Flink中借助watermark以及window和trigger来处理基于event time的乱序问题,那么如何处理“late element”呢?
也许有人会问,out-of-order element与late element有什么区别?不都是一回事么?
答案是一回事,都是为了处理乱序问题而产生的概念。要说区别,可以总结如下:
1、通过watermark机制来处理out-of-order的问题,属于第一层防护,属于全局性的防护,通常说的乱序问题的解决办法,就是指这类;
2、通过窗口上的allowedLateness机制来处理out-of-order的问题,属于第二层防护,属于特定window operator的防护,late element的问题就是指这类。
下面我们重点介绍allowedLateness。
默认情况下,当watermark通过end-of-window之后,再有之前的数据到达时,这些数据会被删除。
为了避免有些迟到的数据被删除,因此产生了allowedLateness的概念。
简单来讲,allowedLateness就是针对event time而言,对于watermark超过end-of-window之后,还允许有一段时间(也是以event time来衡量)来等待之前的数据到达,以便再次处理这些数据。
下图是其API:
默认情况下,如果不指定allowedLateness,其值是0,即对于watermark超过end-of-window之后,还有此window的数据到达时,这些数据被删除掉了。
注意:对于trigger是默认的EventTimeTrigger的情况下,allowedLateness会再次触发窗口的计算,而之前触发的数据,会buffer起来,直到watermark超过end-of-window + allowedLateness()的时间,窗口的数据及元数据信息才会被删除。
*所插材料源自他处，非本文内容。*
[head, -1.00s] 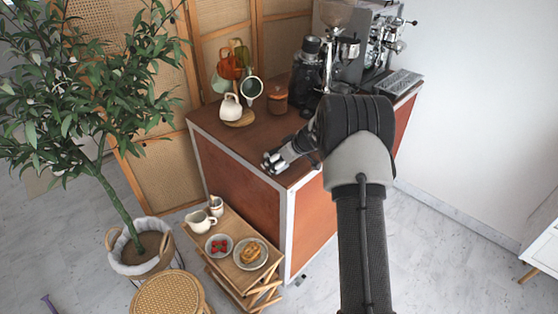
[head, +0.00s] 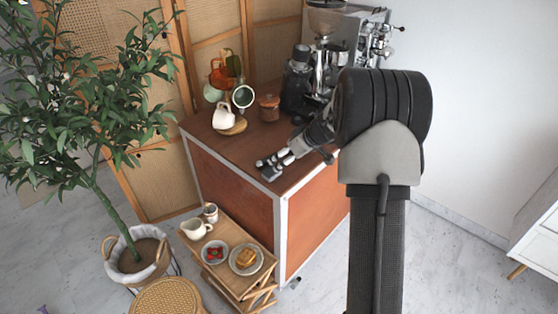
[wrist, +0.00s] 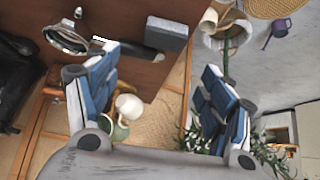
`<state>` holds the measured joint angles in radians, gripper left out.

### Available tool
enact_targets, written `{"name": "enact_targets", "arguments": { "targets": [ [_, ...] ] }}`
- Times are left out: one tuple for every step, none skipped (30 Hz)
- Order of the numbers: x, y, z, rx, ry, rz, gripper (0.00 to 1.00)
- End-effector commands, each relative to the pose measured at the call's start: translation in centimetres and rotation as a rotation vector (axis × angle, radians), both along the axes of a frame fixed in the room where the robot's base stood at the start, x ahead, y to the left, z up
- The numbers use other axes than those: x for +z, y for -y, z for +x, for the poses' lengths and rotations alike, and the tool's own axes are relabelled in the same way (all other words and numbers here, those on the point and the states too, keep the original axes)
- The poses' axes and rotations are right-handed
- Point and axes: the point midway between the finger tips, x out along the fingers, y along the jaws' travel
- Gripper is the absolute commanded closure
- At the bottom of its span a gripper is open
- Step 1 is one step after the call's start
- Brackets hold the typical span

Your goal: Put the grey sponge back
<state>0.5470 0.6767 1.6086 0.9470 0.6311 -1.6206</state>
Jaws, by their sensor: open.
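A grey block that looks like the grey sponge (wrist: 167,33) lies on the brown cart top, near its edge, in the wrist view. In the head view a small dark grey block, likely the same sponge (head: 271,173), shows at the front corner of the cart, beside my fingertips. My gripper (wrist: 160,68) is open in the wrist view, its two blue-padded fingers wide apart with nothing held between them. The sponge appears beyond the fingertips, and I cannot tell the gap. In the head view my gripper (head: 275,160) is low over the cart's front corner.
A metal ring tool with a black handle (wrist: 130,50) lies beside the sponge. The cart top (head: 225,150) also carries a white mug (head: 224,116), a wooden-lidded jar (head: 269,108), a grinder and an espresso machine. A small folding table (head: 223,271) with food stands below, beside a potted tree.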

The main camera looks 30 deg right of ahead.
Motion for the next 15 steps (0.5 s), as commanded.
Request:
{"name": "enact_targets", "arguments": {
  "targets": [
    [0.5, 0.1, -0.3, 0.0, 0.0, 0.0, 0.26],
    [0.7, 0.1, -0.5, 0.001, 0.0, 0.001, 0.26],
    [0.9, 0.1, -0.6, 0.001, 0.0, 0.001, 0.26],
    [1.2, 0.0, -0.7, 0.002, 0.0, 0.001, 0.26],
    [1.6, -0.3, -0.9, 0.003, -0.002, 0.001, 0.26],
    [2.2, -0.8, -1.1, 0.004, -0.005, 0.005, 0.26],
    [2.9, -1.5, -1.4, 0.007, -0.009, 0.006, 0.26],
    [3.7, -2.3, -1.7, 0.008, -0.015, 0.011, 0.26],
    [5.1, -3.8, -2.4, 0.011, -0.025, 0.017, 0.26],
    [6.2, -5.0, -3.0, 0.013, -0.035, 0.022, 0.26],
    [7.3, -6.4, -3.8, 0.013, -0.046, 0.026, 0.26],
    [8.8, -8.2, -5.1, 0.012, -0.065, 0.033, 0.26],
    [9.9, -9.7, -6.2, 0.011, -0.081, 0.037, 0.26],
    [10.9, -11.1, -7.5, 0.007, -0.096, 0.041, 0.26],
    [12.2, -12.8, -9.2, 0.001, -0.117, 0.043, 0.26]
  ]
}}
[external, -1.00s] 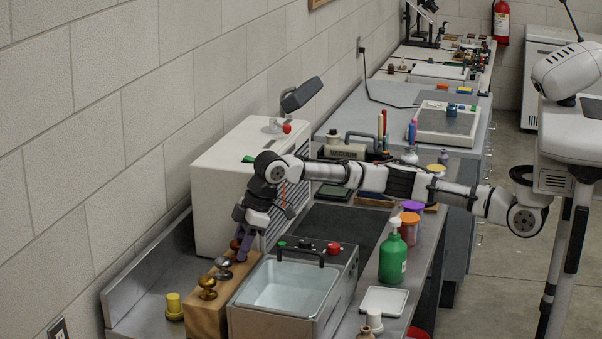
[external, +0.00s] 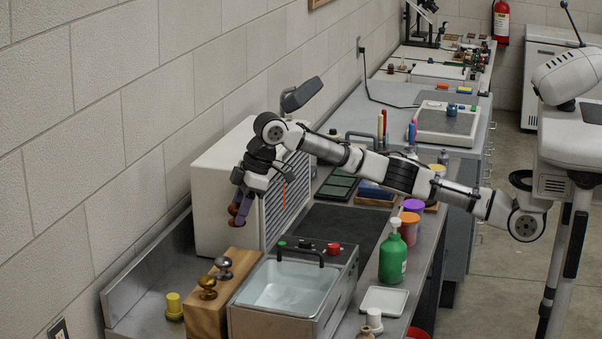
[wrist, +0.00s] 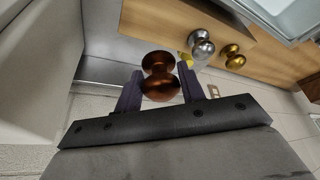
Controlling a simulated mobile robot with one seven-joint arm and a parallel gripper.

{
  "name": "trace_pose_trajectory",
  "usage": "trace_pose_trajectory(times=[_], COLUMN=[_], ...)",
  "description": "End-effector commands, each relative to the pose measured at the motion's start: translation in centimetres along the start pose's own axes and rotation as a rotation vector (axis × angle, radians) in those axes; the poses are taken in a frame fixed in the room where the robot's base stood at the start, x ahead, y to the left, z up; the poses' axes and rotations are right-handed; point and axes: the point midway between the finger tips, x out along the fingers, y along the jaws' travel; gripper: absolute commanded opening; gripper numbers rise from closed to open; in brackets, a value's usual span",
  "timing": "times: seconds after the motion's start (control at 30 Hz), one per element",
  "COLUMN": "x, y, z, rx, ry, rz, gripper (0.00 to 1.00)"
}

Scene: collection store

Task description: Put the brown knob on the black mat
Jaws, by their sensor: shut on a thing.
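My gripper (external: 240,208) is shut on the brown knob (external: 237,221) and holds it in the air above the far end of the wooden block (external: 207,311). In the wrist view the coppery brown knob (wrist: 160,86) sits between the two dark fingers of my gripper (wrist: 159,78). The black mat (external: 338,229) lies flat on the counter behind the sink, to the right of my gripper. Its visible surface looks bare.
A silver knob (external: 223,268) and a gold knob (external: 207,289) stand on the block. The sink (external: 288,287) with its black tap is beside it. A big white box (external: 220,185) stands behind my gripper. A green bottle (external: 393,256) stands right of the mat.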

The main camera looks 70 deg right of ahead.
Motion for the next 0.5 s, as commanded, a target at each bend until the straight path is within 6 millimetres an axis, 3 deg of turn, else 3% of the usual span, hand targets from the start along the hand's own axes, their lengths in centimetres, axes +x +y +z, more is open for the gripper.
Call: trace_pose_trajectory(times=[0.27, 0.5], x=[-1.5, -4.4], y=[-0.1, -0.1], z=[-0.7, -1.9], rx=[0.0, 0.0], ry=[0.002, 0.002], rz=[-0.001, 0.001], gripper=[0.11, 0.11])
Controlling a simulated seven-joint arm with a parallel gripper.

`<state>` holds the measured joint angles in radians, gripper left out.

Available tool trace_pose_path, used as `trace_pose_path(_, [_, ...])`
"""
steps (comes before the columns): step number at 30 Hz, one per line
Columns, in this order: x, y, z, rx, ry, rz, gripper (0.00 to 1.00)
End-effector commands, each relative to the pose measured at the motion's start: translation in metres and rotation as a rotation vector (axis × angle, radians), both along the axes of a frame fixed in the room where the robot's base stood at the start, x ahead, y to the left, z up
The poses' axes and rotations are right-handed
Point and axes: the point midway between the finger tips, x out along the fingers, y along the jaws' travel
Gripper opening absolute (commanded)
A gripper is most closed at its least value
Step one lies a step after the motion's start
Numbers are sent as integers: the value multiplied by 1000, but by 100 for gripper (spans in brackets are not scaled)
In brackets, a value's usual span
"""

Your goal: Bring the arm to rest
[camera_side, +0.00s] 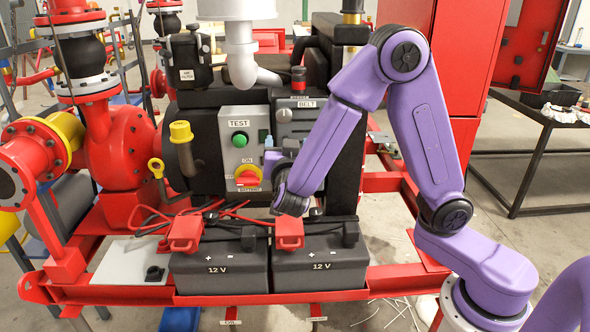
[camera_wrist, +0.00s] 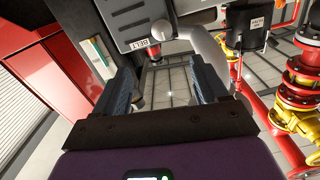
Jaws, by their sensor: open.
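My purple arm (camera_side: 432,125) is bent with its elbow high, and its forearm slopes down to the wrist in front of the engine block. My gripper (camera_wrist: 163,70) is open, with two blue-grey fingers apart and nothing between them but a view of the tiled floor. In the side view my gripper (camera_side: 270,146) is small and partly hidden by the wrist, close to the right edge of the grey control panel (camera_side: 231,164). I cannot tell whether it touches the panel.
The panel has a green TEST button (camera_side: 239,140) and a red switch on yellow (camera_side: 248,177). Two 12 V batteries (camera_side: 220,270) with red terminal covers stand below the wrist. The BELT box (camera_side: 297,116) is behind the gripper. A red cabinet (camera_side: 470,60) and a table (camera_side: 530,118) are at right.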

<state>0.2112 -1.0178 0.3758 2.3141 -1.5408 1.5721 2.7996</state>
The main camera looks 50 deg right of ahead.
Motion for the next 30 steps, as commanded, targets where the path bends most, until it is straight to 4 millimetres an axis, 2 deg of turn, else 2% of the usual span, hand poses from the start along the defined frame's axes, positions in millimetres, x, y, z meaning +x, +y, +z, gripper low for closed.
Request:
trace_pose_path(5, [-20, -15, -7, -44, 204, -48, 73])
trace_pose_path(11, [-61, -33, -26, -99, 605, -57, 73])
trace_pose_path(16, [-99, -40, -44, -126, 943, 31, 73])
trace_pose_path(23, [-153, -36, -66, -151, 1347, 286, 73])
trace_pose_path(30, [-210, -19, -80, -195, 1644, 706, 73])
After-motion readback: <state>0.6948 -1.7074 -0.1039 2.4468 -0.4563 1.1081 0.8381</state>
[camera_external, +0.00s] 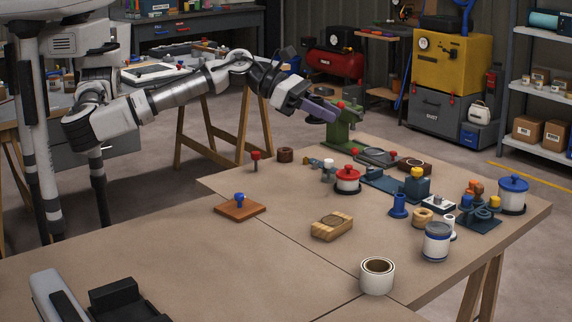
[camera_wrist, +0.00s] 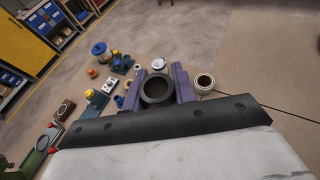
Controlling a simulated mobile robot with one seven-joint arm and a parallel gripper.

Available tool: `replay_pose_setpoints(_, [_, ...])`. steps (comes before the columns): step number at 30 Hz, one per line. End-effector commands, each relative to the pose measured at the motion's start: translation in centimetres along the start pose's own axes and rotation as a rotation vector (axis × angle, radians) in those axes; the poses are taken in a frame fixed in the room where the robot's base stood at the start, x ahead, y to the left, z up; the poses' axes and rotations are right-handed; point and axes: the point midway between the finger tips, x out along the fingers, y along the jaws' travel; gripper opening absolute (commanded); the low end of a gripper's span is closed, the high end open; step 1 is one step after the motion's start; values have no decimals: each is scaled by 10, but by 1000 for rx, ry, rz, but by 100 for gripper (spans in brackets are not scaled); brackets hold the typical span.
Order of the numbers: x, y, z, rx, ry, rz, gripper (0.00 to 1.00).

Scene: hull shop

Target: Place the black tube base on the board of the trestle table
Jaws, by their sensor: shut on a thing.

再次计算就是DataFlow模型中的Accumulating的情况。
同时,对于sessionWindow的情况,当late element在allowedLateness范围之内到达时,可能会引起窗口的merge,这样,之前窗口的数据会在新窗口中累加计算,这就是DataFlow模型中的AccumulatingAndRetracting的情况。
这里watermark允许3秒的乱序,allowedLateness允许数据迟到5秒。
import java.text.SimpleDateFormat
import org.apache.flink.streaming.api.scala._
import org.apache.flink.streaming.api.functions.AssignerWithPeriodicWatermarks
import org.apache.flink.streaming.api.{CheckpointingMode, TimeCharacteristic}
import org.apache.flink.streaming.api.scala.StreamExecutionEnvironment
import org.apache.flink.streaming.api.watermark.Watermark
import org.apache.flink.streaming.api.windowing.assigners.TumblingEventTimeWindows
import org.apache.flink.streaming.api.windowing.time.Time
/** * windowedStream.allowedLateness() test,this is also called window accumulating. * allowedLateness will trigger window again when 'late element' arrived to the window */
object TumblingWindowAccumulatingTest {
def main(args : Array[String]) : Unit = {
if (args.length != 2) {
System.err.println("USAGE:\nSocketTextStreamWordCount " )
return
}
val hostName = args(0)
val port = args(1).toInt
val env = StreamExecutionEnvironment.getExecutionEnvironment //获取流处理执行环境
env.setStreamTimeCharacteristic(TimeCharacteristic.EventTime) //设置Event Time作为时间属性
//env.setBufferTimeout(10)
//env.enableCheckpointing(5000,CheckpointingMode.EXACTLY_ONCE)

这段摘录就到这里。